We could always give her an I.O.U.
She’s used to those.
She went to her purse the other day for a spot of Scrooge-like counting – they both like to know exactly how much money they have at any given time – and found very few coins, but a piece of paper instead.

It said –
“I owe you £4. Love from Daddy.”

And it wasn’t the first time he’d filched from his six year old daughter.
Last week on the way home from school Hannah suddenly complained that she had less money in her purse than she thought.

This simple statement escalated into full-blown attack and counter-attack.

“You took it Ben.”
“No I didn’t, you always blame me. I didn’t take your money.”
“Are you sure Ben?” from me, trying to mediate, but suspicious given his past history.
“Why do you always believe her and not me?” from Ben, quick to twist an accusation into a counter-accusation.

And so it went on until we reached the house, where we found Mike sitting at the kitchen table engrossed in the crossword.

It took him a few moments to register –
a) our return
b) the ongoing conflict
c) the reason for it

“Ah,” he said, finallly putting his pen down, “it wasn’t Ben, it was me.”
“You?” I thought I was the only one who would stoop low enough to steal from our children.
“Yes, er, I needed some cash. It was only £1.50.”

Hannah, not one to miss an opportunity, countered with a quick -
“It was £2 Daddy.”
And so she was reimbursed, with interest.

Ben felt he deserved compensation for libellous assumptions about his behaviour, but had to make do with an apology.

At least Mike averted another war by using an I.O.U. the next time.

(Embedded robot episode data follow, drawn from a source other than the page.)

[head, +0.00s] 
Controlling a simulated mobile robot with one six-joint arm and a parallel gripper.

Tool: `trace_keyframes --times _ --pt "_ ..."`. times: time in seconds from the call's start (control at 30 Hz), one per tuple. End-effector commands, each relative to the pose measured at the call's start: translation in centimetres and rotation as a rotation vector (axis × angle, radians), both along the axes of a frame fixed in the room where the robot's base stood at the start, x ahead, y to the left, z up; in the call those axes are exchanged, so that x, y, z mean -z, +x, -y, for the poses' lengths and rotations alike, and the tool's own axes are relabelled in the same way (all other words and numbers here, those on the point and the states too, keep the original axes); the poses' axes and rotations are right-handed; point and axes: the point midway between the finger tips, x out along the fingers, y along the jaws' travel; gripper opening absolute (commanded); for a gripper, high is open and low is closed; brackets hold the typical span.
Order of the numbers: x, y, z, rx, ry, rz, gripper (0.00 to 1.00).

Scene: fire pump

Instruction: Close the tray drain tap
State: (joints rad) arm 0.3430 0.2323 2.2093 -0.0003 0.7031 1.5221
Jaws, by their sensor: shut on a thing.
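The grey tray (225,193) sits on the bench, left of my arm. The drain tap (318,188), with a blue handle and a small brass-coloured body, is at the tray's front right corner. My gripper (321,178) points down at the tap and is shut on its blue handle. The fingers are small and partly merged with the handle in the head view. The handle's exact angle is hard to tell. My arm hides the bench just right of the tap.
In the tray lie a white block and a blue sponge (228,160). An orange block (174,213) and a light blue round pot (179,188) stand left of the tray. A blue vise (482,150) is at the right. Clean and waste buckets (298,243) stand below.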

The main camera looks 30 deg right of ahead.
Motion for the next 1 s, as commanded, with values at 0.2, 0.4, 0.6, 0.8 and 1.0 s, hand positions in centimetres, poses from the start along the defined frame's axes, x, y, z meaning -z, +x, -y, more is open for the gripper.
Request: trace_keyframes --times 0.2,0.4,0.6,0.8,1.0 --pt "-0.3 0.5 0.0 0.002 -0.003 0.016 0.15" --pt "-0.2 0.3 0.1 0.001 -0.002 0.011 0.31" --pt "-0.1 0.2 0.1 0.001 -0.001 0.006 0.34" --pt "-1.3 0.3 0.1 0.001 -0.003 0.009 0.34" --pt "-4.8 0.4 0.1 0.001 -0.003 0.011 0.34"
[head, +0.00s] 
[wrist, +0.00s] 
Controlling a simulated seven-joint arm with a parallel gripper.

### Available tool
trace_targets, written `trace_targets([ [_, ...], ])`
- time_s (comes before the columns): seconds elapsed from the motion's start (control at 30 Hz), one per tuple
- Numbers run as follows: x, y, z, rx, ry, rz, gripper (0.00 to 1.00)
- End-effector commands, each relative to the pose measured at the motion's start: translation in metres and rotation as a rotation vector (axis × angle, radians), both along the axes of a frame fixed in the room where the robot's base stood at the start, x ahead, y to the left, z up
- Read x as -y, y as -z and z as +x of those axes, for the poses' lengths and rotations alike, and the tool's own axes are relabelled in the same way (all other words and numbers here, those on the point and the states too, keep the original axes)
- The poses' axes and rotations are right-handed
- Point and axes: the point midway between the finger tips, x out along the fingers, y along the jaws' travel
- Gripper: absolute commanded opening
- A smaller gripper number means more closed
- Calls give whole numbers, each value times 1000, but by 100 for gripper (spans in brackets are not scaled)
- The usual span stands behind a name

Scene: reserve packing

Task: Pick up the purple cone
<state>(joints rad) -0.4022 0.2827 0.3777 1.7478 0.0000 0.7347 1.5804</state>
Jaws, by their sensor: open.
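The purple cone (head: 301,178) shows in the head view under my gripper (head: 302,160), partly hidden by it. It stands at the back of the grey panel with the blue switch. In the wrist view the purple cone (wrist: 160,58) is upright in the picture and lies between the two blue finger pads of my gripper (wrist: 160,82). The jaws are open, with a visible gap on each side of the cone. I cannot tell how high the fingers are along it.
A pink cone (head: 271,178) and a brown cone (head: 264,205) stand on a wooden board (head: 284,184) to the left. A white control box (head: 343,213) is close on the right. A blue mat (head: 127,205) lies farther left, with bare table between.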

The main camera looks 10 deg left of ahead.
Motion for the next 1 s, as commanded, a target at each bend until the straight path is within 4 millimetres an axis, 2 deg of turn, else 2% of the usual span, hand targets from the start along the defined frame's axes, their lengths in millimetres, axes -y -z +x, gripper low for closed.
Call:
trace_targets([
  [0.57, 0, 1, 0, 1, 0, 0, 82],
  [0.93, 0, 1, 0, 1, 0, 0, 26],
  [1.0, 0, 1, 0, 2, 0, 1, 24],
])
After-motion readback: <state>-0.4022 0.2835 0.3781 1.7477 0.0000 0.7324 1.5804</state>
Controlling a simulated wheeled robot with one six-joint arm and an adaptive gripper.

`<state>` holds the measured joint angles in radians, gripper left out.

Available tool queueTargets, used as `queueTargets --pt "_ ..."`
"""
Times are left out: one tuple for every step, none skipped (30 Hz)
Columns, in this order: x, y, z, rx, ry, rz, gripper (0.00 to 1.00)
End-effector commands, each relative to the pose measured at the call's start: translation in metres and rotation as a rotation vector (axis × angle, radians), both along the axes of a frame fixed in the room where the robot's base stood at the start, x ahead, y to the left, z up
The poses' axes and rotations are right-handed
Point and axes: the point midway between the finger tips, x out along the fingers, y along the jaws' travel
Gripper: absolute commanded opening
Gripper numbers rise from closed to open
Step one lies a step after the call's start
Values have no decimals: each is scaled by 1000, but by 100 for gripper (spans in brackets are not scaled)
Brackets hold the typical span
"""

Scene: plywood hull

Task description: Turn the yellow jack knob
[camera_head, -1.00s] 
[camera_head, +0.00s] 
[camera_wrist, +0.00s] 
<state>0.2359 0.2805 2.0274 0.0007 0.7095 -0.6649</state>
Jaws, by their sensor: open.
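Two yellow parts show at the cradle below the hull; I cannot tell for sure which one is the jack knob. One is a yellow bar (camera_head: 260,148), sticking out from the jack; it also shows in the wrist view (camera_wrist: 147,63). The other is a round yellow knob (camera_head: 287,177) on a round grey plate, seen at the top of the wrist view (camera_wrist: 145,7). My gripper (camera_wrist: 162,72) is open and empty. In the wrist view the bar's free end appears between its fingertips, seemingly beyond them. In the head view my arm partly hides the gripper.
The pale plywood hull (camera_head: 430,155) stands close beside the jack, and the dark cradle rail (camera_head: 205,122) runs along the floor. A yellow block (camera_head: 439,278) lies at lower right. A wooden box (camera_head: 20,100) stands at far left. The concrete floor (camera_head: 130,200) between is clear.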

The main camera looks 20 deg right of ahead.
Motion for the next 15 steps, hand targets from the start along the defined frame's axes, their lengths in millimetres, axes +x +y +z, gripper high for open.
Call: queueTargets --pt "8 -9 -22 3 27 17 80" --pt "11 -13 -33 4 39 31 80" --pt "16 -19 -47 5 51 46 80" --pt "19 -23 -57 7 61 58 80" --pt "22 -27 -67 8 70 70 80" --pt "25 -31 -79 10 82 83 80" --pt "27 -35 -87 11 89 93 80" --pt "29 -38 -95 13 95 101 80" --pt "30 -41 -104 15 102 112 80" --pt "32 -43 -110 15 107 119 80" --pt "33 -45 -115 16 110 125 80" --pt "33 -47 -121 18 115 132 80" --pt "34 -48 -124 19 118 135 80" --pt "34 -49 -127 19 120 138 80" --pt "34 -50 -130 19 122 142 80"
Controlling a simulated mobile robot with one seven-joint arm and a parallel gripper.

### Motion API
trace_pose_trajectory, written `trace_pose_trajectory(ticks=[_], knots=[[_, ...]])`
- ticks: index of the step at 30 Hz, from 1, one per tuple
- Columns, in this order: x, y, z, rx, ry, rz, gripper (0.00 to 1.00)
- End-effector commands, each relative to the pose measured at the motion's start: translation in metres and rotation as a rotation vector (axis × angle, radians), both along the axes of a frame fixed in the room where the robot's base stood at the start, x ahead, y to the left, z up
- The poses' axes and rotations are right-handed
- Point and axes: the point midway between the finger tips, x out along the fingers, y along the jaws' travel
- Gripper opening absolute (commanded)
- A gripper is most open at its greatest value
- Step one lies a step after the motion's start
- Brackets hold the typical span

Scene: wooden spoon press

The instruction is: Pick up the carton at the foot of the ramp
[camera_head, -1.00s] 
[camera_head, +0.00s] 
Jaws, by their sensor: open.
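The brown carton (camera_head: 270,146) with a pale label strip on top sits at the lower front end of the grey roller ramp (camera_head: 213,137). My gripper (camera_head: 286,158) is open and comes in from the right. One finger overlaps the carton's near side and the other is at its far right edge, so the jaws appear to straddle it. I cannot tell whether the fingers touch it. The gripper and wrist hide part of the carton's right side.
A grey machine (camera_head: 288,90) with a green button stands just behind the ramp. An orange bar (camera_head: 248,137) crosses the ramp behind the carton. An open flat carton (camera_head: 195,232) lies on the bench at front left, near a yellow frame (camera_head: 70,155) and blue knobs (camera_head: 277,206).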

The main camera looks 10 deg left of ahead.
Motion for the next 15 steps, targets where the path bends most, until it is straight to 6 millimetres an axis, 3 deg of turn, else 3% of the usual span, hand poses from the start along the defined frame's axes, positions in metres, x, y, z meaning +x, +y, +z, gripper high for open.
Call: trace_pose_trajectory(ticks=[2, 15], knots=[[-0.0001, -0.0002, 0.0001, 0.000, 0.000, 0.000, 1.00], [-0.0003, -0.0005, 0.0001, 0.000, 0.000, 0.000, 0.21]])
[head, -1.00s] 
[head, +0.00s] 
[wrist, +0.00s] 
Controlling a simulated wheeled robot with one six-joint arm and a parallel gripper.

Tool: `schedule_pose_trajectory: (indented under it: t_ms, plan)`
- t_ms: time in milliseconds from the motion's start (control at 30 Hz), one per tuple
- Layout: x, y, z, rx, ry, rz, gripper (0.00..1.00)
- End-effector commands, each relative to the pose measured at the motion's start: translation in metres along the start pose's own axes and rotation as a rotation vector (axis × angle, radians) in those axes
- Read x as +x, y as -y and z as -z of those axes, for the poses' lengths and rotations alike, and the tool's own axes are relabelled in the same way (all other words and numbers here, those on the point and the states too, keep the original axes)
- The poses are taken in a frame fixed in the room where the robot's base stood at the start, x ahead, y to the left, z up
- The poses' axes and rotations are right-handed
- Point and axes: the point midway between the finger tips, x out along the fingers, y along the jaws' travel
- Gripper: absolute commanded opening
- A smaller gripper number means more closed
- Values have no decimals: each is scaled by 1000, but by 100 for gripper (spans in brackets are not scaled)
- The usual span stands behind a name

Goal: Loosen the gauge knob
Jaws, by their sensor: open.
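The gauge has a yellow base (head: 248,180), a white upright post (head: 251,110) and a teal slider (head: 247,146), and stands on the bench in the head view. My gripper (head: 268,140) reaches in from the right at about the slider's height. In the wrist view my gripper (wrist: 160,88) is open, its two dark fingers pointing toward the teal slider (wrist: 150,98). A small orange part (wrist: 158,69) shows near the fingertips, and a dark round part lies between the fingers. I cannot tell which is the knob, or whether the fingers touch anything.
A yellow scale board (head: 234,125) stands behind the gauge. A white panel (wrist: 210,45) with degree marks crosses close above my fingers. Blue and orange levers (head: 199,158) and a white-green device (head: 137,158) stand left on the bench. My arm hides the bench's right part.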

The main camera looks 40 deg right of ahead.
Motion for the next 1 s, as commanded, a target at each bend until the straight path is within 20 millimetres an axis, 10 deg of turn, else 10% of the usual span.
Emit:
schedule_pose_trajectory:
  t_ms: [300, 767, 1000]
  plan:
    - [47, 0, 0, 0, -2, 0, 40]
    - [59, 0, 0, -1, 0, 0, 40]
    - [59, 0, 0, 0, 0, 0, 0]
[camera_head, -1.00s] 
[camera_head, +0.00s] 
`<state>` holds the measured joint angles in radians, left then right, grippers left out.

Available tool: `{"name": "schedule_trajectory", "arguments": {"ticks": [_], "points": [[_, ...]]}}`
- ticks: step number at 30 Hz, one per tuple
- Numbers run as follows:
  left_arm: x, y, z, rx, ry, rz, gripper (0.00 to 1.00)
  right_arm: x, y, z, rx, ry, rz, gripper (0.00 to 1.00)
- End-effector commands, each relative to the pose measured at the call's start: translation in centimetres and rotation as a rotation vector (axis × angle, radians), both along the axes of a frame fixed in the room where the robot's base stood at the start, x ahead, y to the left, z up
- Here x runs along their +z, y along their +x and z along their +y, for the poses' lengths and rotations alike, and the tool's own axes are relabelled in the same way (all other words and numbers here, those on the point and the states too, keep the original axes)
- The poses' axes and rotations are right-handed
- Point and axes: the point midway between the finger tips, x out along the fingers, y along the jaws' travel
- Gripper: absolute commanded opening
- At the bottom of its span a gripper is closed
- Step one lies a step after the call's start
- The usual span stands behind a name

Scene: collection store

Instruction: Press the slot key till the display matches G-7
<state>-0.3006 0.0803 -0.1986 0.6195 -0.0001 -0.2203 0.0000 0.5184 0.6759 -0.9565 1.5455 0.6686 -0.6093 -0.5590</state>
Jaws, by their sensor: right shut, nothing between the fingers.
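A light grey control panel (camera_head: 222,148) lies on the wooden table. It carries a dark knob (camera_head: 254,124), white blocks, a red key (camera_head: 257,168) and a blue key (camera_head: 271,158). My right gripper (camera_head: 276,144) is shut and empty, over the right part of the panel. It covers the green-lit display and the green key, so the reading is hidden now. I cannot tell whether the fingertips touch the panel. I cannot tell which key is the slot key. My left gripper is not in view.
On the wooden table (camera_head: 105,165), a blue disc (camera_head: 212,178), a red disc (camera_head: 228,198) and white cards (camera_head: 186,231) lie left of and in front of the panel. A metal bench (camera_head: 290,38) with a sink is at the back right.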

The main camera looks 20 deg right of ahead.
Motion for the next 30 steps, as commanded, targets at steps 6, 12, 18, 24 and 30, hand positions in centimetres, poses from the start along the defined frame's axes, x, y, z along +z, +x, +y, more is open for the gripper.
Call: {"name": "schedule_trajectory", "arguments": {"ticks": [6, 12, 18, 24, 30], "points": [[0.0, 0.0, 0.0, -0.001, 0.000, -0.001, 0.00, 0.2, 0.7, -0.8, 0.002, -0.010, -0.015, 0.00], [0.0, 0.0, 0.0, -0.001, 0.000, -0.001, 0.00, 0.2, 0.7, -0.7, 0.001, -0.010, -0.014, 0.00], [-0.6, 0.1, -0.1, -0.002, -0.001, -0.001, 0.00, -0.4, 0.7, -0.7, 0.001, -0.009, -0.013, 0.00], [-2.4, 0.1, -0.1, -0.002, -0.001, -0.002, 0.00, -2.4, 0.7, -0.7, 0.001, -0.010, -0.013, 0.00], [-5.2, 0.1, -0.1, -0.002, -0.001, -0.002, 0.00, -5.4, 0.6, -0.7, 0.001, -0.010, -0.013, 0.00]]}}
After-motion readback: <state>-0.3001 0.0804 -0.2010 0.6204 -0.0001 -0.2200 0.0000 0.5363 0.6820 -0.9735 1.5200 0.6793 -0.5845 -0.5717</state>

But I don’t think a large piece of paper with “I.O.U. a trampoline” would do the trick, so we will have to make a decision and fullfil our promise.
Otherwise she may move back to her original request – a real dog.

About Beta Mum

Here you can find the ramblings of a trapeze artist turned journalist who ran away from the circus to join the BBC. Cathy "mine's a Kir Royale" Keir then spent thirteen years working in Jersey, Guernsey and Devon, before downgrading to what you see before you. She has contributed articles to The Guardian, The Stage and Television Today, Junior Magazine and both the BBC and Bad Mothers Club websites. She has two children who think women can’t be prime ministers. She blames herself.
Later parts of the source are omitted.